The following is a continuation of a stimulating dialog with Emily Goldberg, LSLA Secretary, with several edits and additions for clarity:
Emily, I have a higher opinion of mankind. Government and the political process has a way of creating a nation of sheep. A properly tuned LP message focused on the strength of our turf, the private sector and benefits of the free market, will free our nation of sheep.
True, some market leaders gain their nefarious stature through government preferences, bailouts, and so on. We all know who they are. Warren ‘More Bailouts’ Buffet, the ‘Oracle of Omaha’, for one. What a shame that a former astute stock market analyst hero of mine from my home town succumbed to the free lunch temptations of the dark side of progressive economics and politics.
For the sake of transparency, Bill Redpath (long-time LNC At Large and former LNC Chair), my wife Re, and I recently had a group picture taken at Buttet’s Gorats Restaurant in Omaha in front of a life-size image of Warren, a credit to Buffet’s earlier financial accomplishments of hero proportions. I sincerely hope that the significant good side of Warren will see the light.
Unfortunately, as evidenced by Buffet’s Berkshire-Hathaway firm, a large segment of the corporate world is in bed with government. Kudos to corporate leaders who resist that temptation, not to mention all our small business and entrepreneur heroes and heroines who reflect the best of our Libertarian principles.

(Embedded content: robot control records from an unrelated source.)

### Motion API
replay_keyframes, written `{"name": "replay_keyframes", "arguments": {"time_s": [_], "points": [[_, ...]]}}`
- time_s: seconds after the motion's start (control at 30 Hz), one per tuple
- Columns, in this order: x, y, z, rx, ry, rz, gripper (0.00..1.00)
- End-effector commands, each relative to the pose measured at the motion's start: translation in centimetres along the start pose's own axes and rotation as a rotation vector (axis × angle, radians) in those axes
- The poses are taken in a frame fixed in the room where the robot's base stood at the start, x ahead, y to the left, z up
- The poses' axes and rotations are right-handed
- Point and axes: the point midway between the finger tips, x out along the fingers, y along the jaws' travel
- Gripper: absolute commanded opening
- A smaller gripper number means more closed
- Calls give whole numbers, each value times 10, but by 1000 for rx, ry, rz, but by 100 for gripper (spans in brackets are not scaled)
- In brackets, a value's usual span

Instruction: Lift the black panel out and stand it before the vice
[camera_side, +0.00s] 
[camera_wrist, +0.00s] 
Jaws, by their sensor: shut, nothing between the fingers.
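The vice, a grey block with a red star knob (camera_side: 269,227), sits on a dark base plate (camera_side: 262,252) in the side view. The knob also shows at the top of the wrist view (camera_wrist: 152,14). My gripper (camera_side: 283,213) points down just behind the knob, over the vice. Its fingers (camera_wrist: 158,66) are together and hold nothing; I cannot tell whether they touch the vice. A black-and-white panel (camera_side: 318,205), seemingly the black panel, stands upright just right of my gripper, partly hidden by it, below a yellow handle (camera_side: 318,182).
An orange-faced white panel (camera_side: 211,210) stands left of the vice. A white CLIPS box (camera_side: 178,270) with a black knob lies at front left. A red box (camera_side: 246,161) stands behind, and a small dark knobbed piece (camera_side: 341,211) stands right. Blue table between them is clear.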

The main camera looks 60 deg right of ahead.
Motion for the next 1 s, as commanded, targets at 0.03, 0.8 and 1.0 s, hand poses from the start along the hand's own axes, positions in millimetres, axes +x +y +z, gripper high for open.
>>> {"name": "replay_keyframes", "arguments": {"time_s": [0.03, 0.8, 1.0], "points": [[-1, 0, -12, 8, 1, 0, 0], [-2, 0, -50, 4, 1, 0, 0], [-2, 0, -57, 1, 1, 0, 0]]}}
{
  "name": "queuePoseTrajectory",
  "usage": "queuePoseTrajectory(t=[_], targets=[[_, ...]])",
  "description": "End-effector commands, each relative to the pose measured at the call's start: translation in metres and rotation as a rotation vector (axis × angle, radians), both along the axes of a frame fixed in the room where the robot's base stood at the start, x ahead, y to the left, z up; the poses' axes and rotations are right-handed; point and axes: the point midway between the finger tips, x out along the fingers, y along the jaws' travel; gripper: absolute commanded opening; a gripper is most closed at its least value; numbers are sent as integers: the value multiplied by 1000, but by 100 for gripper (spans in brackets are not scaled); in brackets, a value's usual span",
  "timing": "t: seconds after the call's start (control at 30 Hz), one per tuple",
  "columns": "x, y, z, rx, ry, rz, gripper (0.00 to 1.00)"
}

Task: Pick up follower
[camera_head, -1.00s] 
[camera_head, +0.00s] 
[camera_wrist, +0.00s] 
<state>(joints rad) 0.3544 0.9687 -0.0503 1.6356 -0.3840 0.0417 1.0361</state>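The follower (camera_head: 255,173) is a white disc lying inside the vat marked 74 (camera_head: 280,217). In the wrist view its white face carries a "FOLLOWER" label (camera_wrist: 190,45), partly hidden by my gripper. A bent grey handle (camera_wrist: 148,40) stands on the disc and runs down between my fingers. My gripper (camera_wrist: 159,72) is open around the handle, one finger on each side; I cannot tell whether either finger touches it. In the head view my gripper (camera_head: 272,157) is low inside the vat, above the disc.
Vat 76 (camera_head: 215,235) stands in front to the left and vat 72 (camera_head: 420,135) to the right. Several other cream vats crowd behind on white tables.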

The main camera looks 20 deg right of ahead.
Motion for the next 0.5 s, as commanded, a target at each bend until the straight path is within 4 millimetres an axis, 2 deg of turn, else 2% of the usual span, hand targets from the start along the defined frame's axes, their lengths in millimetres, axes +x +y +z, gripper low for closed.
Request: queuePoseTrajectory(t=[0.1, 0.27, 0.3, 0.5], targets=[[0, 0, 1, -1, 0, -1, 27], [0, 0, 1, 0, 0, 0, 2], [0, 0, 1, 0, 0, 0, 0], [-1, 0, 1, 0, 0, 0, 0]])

Emily, expanding on our earlier conversation about heroes, have you thought about the differentiating factor between dubious political heroes and private-sector champions? Could it be the nature of their diverse accomplishments? We all know and admire the achievements of free-market heroes that benefit mankind and raise our standard of living. Politicians, on the other hand, are sadly respected for their aggrandizement in acquiring power over others (the rest of us). From my perspective, power-seekers and power over others is what we Libertarians are supposed to be fighting against.
But political power exists only as long as politicians are in office. Once out of office, their power ceases and the glamour of their power over others rapidly evaporates. Maintaining voter respect for their political power over others is what drives politicians to do whatever is necessary to get reelected, including but not limited to the evils of political correctness, corruption, and cronyism. Politics invariably brings out the worst in us.
Many if not most politicians could care less about the future impact of their corruption and cronyism actions as long as they get reelected in the here and now to maintain their illusory hero status. In economic terms, their focus on short-term power status, available only if they get reelected, represents a high time preference rate. See time preference rate comments in tomes by Hans Hermann Hoppe, including ‘A Short History of Man, Progress and Decline’ and ‘Democracy – the God that Failed’. To summarize, the high time preference rate of politicians is epitomized by their behavior, living for the moment with little interest in saving and investing for the future. After all, it is not their money they are spending at the expense of our freedoms, it is our hard-earned money they so thoughtlessly throw around just to garner votes.
We know that the success of free markets is due to just the opposite, the low time preference rate of saving and investing for the future to maximize not only long-term profits but more important, the benefits to customers and all of mankind that is the overriding motivation for most entrepreneurs and business start-up heroes.
To make a long story short, my abhorrence for power-seeking politics and the cronyism and political correctness required to get elected is why I bypass the political process food fight for power over others and the temporary illusion of hero worship derived from power over others available only while in office. I look to the private sector for the real heroes, the non-politician producers and leaders by example, the motor of the world, who are directly responsible for our well-being and standard of living.
May our Libertarian candidates and political efforts be a reflection of the awesome motivations and achievements of our private-sector free-market heroes. Do you think such a message just might win more elections by differentiating us from duopoly politicians, and, more important, accelerate our quest for freedom, nothing more, nothing less, for all people?